Python3 两个数据库所有表索引的对比验证
接着上一篇文章继续说明:Python3 两个数据库触发器、存储过程、函数、视图、表结构、索引对比验证
实现结果如下
对比脚步实现
#!/usr/bin/python3
# -*- coding: UTF-8 -*-
import os
import sys
import pymysql
from openpyxl import Workbook
from openpyxl.styles import NamedStyle, Font, Alignment, PatternFill, colors
"""
表索引对比
"""
wb_result = Workbook()
sheet = wb_result.active
def result_excel_init():
highlight = NamedStyle(name="highlight")
highlight.font = Font(name='Arial', size=13, color=colors.BLACK, bold=True)
highlight.alignment = Alignment(horizontal='center', vertical='center', wrap_text=True)
highlight.fill = PatternFill("solid", fgColor="ACB9C9")
sheet.append(['表名', '{} 缺索引'.format(s_db), '{} 缺索引'.format(t_db)])
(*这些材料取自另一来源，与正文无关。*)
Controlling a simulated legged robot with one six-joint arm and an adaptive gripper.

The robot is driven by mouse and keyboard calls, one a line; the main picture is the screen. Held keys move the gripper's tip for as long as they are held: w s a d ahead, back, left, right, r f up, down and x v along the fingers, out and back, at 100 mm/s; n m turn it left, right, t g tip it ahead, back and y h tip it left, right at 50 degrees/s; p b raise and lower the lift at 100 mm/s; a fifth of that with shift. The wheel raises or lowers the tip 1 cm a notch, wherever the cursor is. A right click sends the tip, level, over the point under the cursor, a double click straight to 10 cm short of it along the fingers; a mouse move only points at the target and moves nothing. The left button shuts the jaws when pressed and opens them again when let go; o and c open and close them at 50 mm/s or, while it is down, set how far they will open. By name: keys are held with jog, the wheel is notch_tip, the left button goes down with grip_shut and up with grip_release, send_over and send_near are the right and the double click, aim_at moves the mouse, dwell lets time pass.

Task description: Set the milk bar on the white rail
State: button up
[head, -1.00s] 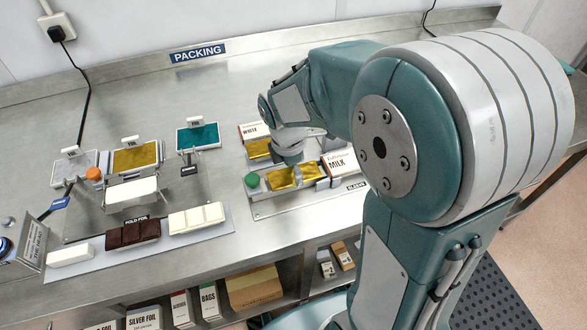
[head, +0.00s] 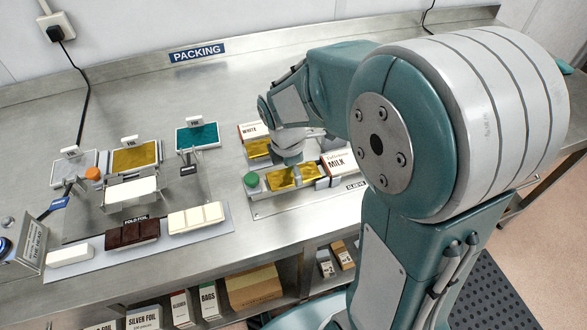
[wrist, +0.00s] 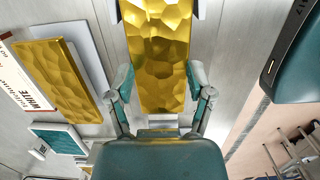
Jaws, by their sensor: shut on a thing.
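My gripper (wrist: 160,95) is shut on a gold foil-wrapped bar (wrist: 158,45), with one finger on each long side. In the head view the gold bar (head: 283,180) shows under my wrist, on or just above the front sleeve stand (head: 275,207), beside the box marked MILK (head: 338,162). I cannot tell whether it touches the stand. A second gold bar (head: 257,148) lies behind it next to the box marked WHITE (head: 251,131); it also shows at left in the wrist view (wrist: 55,75). No label shows on either bar. Much of the rail there is hidden by my arm.
A green knob (head: 250,180) stands at the left end of the front stand. Further left are a folding fixture with an orange knob (head: 93,174), foil trays (head: 135,157), and dark (head: 132,234) and cream (head: 196,217) bars on a board. Bare bench lies behind.

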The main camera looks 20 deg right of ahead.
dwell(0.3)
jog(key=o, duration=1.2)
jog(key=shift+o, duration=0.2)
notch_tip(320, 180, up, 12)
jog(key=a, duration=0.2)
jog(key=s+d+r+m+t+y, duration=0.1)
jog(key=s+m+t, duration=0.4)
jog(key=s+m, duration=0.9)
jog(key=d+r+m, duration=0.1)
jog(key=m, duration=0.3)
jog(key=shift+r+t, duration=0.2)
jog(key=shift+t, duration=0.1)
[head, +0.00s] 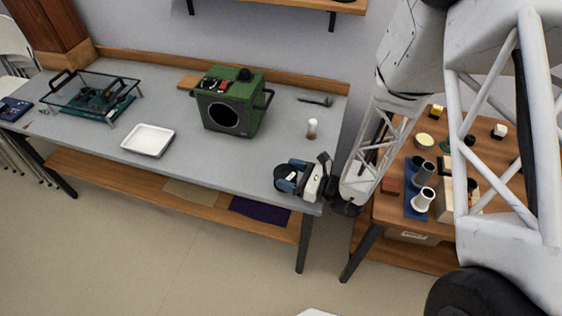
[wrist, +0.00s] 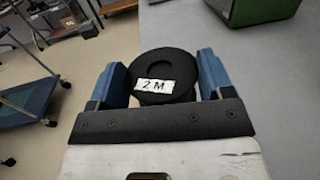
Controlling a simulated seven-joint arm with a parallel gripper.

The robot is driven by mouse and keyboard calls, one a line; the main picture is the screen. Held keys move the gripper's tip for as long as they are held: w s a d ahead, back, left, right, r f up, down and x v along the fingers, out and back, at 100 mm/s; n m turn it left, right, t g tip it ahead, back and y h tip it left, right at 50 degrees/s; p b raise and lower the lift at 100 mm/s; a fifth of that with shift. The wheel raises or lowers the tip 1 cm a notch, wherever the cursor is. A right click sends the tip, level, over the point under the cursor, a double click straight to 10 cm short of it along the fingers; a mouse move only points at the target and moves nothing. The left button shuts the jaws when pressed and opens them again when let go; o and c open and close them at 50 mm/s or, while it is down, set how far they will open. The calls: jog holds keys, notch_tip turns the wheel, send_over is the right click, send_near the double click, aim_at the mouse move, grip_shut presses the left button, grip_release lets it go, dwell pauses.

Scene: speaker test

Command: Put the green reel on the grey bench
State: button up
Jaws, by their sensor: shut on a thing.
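My gripper (head: 290,175) is at the right front corner of the grey bench (head: 180,172). Its blue fingers (wrist: 163,85) are shut on a round black reel-like thing (wrist: 165,64) with a white label reading "2 M".
A green box-shaped device (head: 238,108) stands mid-bench, with a white tray (head: 148,140) to its left. A wire-framed stand (head: 92,95) is at the left. Bench top between device and gripper is clear.

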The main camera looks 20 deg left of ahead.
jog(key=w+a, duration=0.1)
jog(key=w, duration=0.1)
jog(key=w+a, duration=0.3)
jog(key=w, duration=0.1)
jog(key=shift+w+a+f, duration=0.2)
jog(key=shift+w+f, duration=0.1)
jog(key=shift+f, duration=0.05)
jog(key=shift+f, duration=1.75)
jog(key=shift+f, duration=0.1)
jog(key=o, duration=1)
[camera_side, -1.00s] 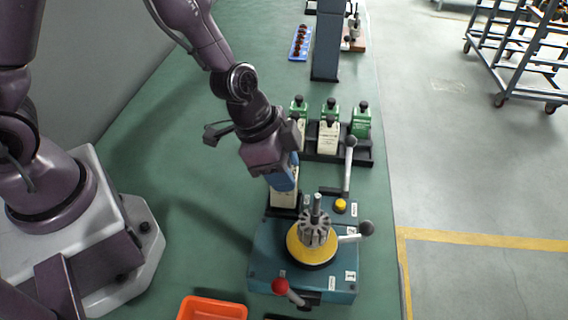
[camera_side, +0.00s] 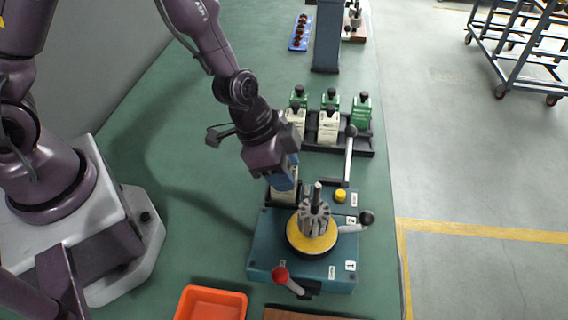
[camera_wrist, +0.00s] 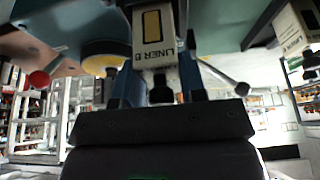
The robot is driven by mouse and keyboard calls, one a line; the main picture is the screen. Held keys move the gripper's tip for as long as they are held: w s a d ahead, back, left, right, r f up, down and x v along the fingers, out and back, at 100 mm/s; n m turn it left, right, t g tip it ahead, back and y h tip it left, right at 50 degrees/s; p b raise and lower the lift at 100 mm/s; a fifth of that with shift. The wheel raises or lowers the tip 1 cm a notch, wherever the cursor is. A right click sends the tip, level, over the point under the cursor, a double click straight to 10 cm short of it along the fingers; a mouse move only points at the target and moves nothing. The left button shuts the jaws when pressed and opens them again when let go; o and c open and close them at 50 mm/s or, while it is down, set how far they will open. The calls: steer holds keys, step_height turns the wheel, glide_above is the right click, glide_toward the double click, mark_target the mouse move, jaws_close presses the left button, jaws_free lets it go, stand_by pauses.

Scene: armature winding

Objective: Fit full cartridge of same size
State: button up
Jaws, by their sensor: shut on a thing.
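My gripper (camera_side: 284,176) has its blue fingers shut on a cream cartridge (camera_side: 284,195). In the wrist view the cartridge (camera_wrist: 153,30) stands between the two fingers (camera_wrist: 155,70), with a yellow-filled window, a black knob and lettering that seems to read "LINER". In the side view it is upright at the back left corner of the teal winding machine (camera_side: 262,262). The fingers hide its top, and I cannot tell whether it is fully seated. A grey slotted armature (camera_side: 314,219) stands on the machine's yellow disc (camera_side: 303,240).
A black rack (camera_side: 345,148) behind the machine holds green cartridges (camera_side: 361,109) and cream cartridges (camera_side: 328,127). A red-knobbed lever (camera_side: 281,274) is in front. An orange tray (camera_side: 212,291) lies front left.

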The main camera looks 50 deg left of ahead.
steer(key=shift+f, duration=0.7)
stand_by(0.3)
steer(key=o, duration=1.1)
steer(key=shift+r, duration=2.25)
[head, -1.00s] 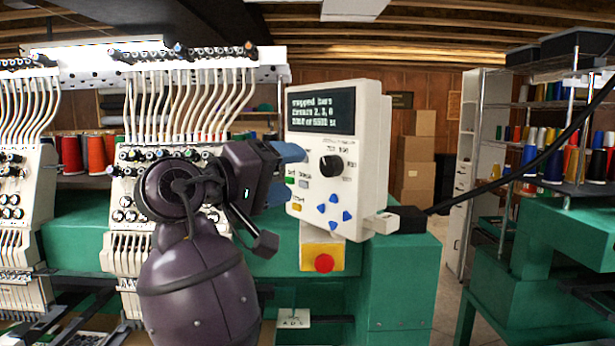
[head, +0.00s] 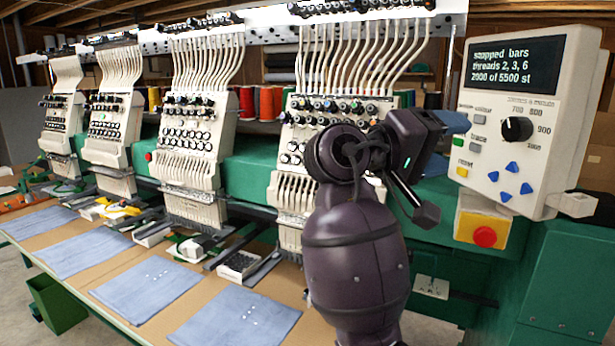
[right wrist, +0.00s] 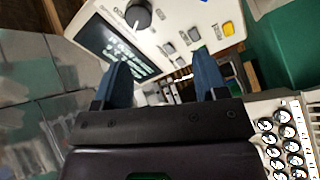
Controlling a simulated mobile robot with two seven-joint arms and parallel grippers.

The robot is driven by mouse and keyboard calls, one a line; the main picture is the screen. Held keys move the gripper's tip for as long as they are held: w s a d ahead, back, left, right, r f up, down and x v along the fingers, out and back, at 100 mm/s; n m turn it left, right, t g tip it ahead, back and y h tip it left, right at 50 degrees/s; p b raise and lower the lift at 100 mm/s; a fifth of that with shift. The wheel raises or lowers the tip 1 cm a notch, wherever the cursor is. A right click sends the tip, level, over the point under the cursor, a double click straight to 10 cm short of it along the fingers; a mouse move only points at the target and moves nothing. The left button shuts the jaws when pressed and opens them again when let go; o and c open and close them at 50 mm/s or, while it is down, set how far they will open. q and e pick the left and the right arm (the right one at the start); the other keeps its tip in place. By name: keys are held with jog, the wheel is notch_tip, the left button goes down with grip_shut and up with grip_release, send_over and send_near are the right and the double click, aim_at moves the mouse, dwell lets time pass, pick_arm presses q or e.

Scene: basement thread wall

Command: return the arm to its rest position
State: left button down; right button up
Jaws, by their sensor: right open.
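My right arm (head: 355,240) rises in the middle of the head view, in front of an embroidery head. My right gripper (head: 455,122) has blue fingers beside the left edge of the white control panel (head: 545,100). Whether they touch it cannot be told from the head view. In the right wrist view, the gripper (right wrist: 163,78) is open with nothing between its fingers, and the panel (right wrist: 190,20) lies beyond them. My left gripper is not in view.
A red button (head: 485,237) on a yellow box sits below the panel. Several embroidery heads (head: 195,130) line the green machine to the left. Blue cloths (head: 235,317) lie on the tan table (head: 130,240) in front. A green bin (head: 65,305) stands at the lower left.

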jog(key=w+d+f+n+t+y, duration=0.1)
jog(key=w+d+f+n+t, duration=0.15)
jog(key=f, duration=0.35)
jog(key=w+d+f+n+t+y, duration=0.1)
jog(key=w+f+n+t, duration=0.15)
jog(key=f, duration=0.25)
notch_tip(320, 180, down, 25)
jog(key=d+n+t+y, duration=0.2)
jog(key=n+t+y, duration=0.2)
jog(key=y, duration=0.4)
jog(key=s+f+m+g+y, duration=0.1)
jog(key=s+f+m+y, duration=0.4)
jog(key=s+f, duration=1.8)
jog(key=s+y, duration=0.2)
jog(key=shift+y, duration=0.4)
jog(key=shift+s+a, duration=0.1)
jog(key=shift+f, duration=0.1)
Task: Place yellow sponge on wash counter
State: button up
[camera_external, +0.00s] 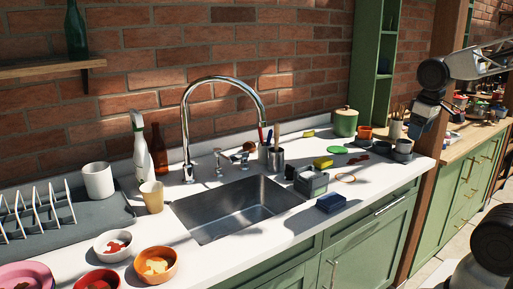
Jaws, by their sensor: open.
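My gripper (414,130) hangs at the right, above the right end of the counter near the grey cups, apart from the yellow block. It is open, with nothing visible in it; its fingers are small and dark here.
The steel sink (235,207) and tall faucet (186,125) are left of the caddy (311,182). A dark blue block (330,203) lies in front of it. A green canister (344,122), green disc (337,150) and cups (403,147) crowd the right end.

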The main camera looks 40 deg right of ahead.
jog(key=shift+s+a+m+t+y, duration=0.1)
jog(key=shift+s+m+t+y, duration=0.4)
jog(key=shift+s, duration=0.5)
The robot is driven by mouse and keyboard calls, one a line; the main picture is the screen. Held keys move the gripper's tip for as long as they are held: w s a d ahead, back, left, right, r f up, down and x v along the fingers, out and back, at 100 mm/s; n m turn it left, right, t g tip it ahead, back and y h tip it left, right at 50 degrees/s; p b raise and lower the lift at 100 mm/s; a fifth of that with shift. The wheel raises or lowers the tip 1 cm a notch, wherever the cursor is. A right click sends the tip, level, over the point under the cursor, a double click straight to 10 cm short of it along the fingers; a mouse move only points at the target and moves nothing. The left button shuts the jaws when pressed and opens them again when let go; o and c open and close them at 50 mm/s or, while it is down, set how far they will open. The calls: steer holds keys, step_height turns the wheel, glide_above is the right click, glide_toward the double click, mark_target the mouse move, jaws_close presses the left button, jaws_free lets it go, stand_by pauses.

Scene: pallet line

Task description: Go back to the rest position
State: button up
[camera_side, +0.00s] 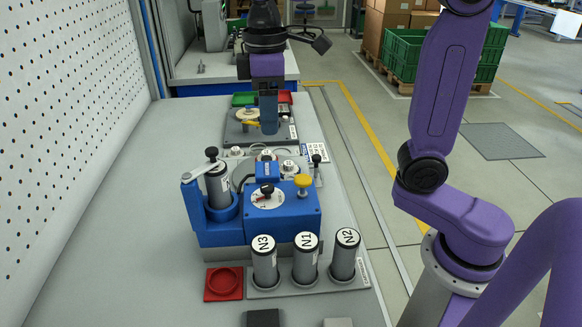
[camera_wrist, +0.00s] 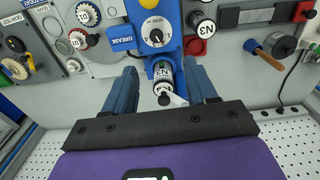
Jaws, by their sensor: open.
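My gripper (camera_side: 268,130) hangs with its two blue fingers pointing down, in the upper middle of the side view. It is open and empty. In the wrist view, the open fingers (camera_wrist: 163,78) frame a labelled canister (camera_wrist: 168,78) seated in the blue station (camera_wrist: 155,28). The same canister (camera_side: 217,184) stands in the station's holder in the side view, with a grey lever at its top. My fingers look apart from it, higher up. The purple arm links at the right of the side view are mine.
Canisters N3 (camera_side: 264,262), N1 (camera_side: 306,258) and N2 (camera_side: 345,255) stand in a rack at the front. A red tray (camera_side: 224,284) lies beside them. A perforated panel (camera_side: 60,130) bounds the bench on the left. Bare bench (camera_side: 130,200) lies left of the station.

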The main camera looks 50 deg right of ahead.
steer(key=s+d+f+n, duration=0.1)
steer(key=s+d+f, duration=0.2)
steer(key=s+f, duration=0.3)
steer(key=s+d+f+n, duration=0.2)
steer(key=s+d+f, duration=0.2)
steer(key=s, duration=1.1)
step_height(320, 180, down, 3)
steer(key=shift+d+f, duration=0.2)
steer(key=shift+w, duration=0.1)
sheet.row_dimensions[1].height = 25
sheet.column_dimensions['A'].width = 50
sheet.column_dimensions['B'].width = 150
sheet.column_dimensions['C'].width = 150
for cell in list(sheet.rows)[0]:
cell.style = highlight
def result_excel_end():
style = NamedStyle(name="style")
v_center = Alignment(vertical='center', wrap_text=True)
hv_list = [1]
for i, row in enumerate(list(sheet.rows)):
if i == 0:
continue
for cell in row:
if cell.column in hv_list:
pass
else:
style.alignment = v_center
cell.style = style
def export_excel_file(data_list, file_name):
print('\n--- 对比结束,导出 Excel 文件 ---\n')
result_excel_init()
for data in data_list:
print(data)
sheet.append([data.get('表名'), data.get('{} 缺索引'.format(s_db), '').replace(' ', ' '), data.get('{} 缺索引'.format(t_db), '').replace(' ', ' ')])
result_excel_end()
wb_result.save(file_name)
print('\n执行导出结果完成 {}\n'.format(file_name))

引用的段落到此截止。